Czechoslovakia/Czech Republic: The first licensee was Czechoslovakia, which bought manufacturing rights as early as 1951. In 1953, a quadruple mount, called 12,7-mm protiletadlový čtyřkulomet vz. 53 (M1953 AA Quadruple MG) was created, clearly inspired by the U.S. M55 Quad-Fifty concept – but not the design itself, as the gun layer sat behind rather than between the machine gun banks. These quads were manufactured by the Vsetin plant as of 1955 and used both in the Czechoslovakian People’s Army, and exported. This was the first time that the M1938/46 shuttle-feed’s feed direction change feature could really be employed – as two guns fed from right, and two from left side. The original 50-round belt boxes proved too heavy and cumbersome, so they were exchanged for 30-round cylindrical boxes, resembling the Kladov magazine of the early DK-31. Also, the Rukavishnikov muzzle brake was found not effective enough for a quadruple mount, and it was quite early on replaced by the new design, with a much larger baffle and rectangular front plate doubling as reactive muzzle-brake. These tell-tale squarish brakes are clearly visible in Bay of Pigs footage from Cuba, 1961 – but also in the recent Libyan rebellion, where it seems that some of the quad mounts were dismantled to provide more Dushkas for vehicular use – the TV footage clearly shows a right-fed Dushka with a rectangular muzzle brake and cylindrical belt box being mounted on at least one ‘technical.’ Nowadays the Czech Army still uses the DShKM, being one of the two NATO Dushka-using nations. The Czechs have never bought the license for the NSV (those mounted on Czechoslovakian-built T-72s were imported from Poland), so after the Warsaw Pact disintegrated, they were left without their own HMG manufacturing capability. Instead of importing them, they dusted off Dushkas left over from scrapped T-55s and use them everywhere the HMG is needed by the TO&A – with apparent success despite the horror-stories about their allegedly inherent lack of accuracy. Even the Czech Special Forces operating in Iraq and later on in Afghanistan, used the Dushkas on top of their Land-Rover combat utility vehicles (including the 6×6 variety), on T-55 ring mounts complete with K-10T sight and active IR projector for night work.

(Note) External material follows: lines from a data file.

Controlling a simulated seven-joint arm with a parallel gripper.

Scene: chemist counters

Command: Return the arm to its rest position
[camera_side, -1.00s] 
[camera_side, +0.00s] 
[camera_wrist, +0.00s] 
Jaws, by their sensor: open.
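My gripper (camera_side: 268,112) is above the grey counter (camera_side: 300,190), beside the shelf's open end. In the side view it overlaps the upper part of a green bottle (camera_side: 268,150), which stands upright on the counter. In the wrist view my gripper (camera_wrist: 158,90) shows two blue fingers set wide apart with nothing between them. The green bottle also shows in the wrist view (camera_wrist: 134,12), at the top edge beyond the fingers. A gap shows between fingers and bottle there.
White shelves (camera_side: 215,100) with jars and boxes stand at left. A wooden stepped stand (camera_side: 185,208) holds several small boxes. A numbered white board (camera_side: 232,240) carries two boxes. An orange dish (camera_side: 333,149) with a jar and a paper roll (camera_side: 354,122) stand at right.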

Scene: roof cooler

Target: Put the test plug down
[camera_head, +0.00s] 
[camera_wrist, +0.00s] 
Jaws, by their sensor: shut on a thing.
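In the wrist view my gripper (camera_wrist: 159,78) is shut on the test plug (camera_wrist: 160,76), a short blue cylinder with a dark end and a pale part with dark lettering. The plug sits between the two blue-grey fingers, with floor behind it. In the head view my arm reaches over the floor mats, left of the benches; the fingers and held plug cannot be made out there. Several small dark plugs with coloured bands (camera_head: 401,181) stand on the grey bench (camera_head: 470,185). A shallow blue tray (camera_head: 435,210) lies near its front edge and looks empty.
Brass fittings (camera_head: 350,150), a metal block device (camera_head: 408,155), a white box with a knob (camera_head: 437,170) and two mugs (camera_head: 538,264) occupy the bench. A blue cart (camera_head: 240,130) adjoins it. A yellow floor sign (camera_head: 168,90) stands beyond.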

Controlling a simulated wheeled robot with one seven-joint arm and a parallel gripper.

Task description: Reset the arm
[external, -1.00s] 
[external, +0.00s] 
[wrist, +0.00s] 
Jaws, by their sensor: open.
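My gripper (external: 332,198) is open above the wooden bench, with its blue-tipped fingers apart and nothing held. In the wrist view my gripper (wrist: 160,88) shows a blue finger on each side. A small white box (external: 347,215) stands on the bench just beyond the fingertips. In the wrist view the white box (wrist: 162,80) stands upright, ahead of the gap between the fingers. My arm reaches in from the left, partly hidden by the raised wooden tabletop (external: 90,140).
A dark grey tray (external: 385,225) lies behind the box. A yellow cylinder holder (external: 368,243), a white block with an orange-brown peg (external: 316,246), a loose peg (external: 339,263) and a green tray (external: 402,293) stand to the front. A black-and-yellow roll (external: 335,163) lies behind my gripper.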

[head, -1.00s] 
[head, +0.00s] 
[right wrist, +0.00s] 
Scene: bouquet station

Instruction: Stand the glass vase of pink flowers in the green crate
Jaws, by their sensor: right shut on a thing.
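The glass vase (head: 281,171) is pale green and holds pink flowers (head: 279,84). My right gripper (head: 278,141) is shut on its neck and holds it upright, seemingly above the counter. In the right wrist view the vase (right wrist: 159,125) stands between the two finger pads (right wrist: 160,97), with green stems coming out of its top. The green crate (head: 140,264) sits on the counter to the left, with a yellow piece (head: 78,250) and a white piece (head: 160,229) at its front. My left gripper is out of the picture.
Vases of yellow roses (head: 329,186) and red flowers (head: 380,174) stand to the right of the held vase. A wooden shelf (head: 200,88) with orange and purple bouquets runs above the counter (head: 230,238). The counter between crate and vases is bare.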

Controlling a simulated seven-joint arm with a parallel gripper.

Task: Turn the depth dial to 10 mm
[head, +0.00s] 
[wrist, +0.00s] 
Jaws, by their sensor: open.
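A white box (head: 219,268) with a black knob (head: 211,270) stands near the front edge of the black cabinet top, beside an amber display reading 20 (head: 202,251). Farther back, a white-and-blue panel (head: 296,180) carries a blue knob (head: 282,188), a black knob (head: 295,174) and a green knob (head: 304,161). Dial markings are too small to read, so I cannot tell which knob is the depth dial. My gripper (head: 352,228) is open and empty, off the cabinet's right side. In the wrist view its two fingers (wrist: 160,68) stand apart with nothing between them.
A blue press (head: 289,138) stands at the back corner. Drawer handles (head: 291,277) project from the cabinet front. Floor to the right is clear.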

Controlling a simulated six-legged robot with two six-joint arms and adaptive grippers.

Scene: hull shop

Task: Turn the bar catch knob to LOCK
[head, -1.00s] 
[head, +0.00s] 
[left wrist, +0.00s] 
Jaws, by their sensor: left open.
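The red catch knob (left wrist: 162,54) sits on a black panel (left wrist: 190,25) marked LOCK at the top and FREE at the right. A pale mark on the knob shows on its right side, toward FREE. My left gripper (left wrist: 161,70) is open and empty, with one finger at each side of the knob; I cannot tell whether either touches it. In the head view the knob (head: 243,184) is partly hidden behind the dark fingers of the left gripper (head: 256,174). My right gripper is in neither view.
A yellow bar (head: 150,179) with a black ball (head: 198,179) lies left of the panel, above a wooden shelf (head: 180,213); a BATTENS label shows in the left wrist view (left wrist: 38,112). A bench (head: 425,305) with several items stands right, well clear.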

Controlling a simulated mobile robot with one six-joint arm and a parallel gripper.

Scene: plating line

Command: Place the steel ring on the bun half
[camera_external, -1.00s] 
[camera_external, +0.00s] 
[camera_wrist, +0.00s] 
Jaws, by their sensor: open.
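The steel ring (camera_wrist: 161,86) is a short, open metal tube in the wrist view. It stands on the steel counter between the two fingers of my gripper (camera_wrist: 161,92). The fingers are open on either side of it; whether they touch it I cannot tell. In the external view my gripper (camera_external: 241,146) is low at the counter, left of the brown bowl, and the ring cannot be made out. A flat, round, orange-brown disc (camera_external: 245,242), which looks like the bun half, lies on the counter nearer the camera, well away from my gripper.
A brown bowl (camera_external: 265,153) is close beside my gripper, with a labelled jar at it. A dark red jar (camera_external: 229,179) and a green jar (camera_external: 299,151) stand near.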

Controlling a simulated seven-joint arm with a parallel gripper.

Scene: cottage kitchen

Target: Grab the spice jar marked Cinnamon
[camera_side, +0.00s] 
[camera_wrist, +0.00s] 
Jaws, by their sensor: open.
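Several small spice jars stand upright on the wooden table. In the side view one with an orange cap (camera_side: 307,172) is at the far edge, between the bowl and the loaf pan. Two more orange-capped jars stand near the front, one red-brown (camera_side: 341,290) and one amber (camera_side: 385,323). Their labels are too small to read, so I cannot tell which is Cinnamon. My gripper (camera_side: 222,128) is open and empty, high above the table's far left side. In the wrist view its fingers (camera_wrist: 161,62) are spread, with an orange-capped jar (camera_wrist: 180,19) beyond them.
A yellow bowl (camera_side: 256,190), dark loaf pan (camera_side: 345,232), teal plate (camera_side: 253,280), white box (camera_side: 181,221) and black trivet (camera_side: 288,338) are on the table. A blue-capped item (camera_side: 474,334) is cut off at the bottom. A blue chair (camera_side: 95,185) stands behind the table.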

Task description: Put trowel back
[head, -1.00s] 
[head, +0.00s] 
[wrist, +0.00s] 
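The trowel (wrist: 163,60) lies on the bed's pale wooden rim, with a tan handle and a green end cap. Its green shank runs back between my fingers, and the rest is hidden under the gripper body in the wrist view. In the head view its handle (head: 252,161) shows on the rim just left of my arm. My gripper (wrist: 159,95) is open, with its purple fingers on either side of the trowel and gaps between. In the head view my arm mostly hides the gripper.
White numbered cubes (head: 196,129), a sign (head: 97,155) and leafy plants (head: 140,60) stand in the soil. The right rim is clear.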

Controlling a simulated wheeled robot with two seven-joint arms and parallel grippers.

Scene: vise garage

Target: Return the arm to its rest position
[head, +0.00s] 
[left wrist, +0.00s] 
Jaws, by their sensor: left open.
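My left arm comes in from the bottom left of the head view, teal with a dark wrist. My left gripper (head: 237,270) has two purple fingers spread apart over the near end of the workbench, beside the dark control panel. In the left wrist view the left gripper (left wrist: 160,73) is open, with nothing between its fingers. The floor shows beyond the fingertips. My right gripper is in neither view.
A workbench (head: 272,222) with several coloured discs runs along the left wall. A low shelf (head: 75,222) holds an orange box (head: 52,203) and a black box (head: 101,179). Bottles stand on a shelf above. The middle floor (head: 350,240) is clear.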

ChiCom/Pakistan: Another licensee was PRC, where the Dushka-M was manufactured as the Type 54 HMG. Initially, these differed from the Soviet original only in having legend in Chinese characters on the feed cover, but gradually it was getting modified, mostly to reduce the weight, it seems. The later model barrel is smooth, with no cooling fins cut, and much thinner in profile. The Chinese M1938 mount’s cradle is made of much thinner steel gauge, strengthened with pressed ribs. The Soviet cocking slide made of heavy-duty steel rod with a wooden ‘spade-handle’ was replaced by a slighter rod with bent handle, which happens to break out easily, judging from the photos. The DShKM clones are still mounted on AFVs, despite more modern Chinese HMGs replacing the Dushka elsewhere. In the early 1980s the modified Type 54 manufacture was transferred to Pakistan, where it is still manufactured and marketed by Pakistani Ordnance Factories.
Iran: The Iranian clone of the Chinese modified Type 54 is called the MGD-12.7. The Iranians bought the license during the Iran-Iraq war, possibly also from the Chinese, as did the Pakistanis. The ground troops use it on a light tripod bearing much likeness to the U.S. M3, and the belt box is said to take 70 rounds. The gun is mostly used by armored troops, mounted on AFVs, but recent TV footage from the Ormuz Strait naval maneuvers shown many of these mounted on small naval craft as well.
Rumania: The Rumanians bought their license in the 1950s, when they were still closely following the Soviet path – from which they started to stray (towards more restrictive Stalinism) in the wake of the 1968 Prague Spring. After the Ceausescu regime was toppled in 1989, free Rumania steered towards the West, and is now a NATO member and EU country – but their national defense industry’s giant Romtech is still manufacturing the Dushka. Not only that, but they even made a thorough redesign of it in 2005, called DŞK UM, fitted with a quick-change barrel, new style multi-baffle muzzle-brake and chambered for the .50 BMG fed from M9 links.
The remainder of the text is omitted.